* Rows *
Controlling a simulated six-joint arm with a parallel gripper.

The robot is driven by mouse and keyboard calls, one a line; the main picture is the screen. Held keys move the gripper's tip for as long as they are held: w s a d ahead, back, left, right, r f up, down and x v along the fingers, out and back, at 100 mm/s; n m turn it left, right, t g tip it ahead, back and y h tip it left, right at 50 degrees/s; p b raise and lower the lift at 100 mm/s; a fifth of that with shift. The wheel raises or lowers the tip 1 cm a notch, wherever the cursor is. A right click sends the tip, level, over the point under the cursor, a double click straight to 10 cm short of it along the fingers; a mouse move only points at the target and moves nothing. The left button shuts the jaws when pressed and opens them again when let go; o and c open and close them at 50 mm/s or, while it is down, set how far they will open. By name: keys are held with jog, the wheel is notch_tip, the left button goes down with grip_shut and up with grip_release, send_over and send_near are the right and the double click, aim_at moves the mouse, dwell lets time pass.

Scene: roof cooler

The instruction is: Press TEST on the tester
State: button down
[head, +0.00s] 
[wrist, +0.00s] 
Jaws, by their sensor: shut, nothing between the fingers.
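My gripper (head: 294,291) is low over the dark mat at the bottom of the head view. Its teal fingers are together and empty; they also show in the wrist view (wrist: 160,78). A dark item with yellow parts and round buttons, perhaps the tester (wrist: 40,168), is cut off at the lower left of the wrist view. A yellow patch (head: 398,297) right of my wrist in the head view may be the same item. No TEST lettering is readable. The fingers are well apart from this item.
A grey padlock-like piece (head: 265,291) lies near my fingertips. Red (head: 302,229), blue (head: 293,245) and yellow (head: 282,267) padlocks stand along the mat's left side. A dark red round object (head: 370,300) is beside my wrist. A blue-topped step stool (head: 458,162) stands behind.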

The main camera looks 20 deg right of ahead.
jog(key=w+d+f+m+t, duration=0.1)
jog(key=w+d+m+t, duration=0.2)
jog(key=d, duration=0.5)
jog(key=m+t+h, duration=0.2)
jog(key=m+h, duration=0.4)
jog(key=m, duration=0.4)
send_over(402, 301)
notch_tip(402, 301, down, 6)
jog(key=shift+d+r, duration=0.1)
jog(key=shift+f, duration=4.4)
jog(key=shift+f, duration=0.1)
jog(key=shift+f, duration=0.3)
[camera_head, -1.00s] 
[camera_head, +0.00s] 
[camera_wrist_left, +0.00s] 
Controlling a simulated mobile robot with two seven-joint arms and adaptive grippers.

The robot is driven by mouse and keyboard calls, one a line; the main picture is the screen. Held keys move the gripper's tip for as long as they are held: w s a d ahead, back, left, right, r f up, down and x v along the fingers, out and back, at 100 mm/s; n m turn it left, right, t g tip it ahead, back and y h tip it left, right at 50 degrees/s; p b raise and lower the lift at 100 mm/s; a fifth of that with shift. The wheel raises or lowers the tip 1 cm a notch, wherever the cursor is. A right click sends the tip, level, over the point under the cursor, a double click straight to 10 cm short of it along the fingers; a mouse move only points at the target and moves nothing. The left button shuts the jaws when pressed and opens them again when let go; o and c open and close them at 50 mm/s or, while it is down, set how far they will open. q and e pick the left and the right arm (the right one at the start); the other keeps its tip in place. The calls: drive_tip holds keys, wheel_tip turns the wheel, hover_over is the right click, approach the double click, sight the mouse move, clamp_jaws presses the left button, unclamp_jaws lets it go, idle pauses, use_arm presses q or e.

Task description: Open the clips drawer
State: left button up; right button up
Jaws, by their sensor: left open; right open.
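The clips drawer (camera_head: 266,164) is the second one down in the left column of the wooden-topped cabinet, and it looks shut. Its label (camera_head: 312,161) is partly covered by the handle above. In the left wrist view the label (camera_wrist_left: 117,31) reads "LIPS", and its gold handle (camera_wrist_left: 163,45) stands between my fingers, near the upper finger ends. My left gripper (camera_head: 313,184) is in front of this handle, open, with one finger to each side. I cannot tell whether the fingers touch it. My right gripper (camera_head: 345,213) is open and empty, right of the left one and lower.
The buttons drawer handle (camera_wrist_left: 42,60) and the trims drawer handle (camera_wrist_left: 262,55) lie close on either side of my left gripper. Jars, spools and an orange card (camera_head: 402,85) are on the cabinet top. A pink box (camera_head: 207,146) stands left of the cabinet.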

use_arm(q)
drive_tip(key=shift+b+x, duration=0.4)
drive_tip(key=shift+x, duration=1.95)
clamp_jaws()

* To do *
Look through the data above. Find each line with the string "Controlling" and copy it.

* Solution to this problem *
Controlling a simulated six-joint arm with a parallel gripper.
Controlling a simulated mobile robot with two seven-joint arms and adaptive grippers.

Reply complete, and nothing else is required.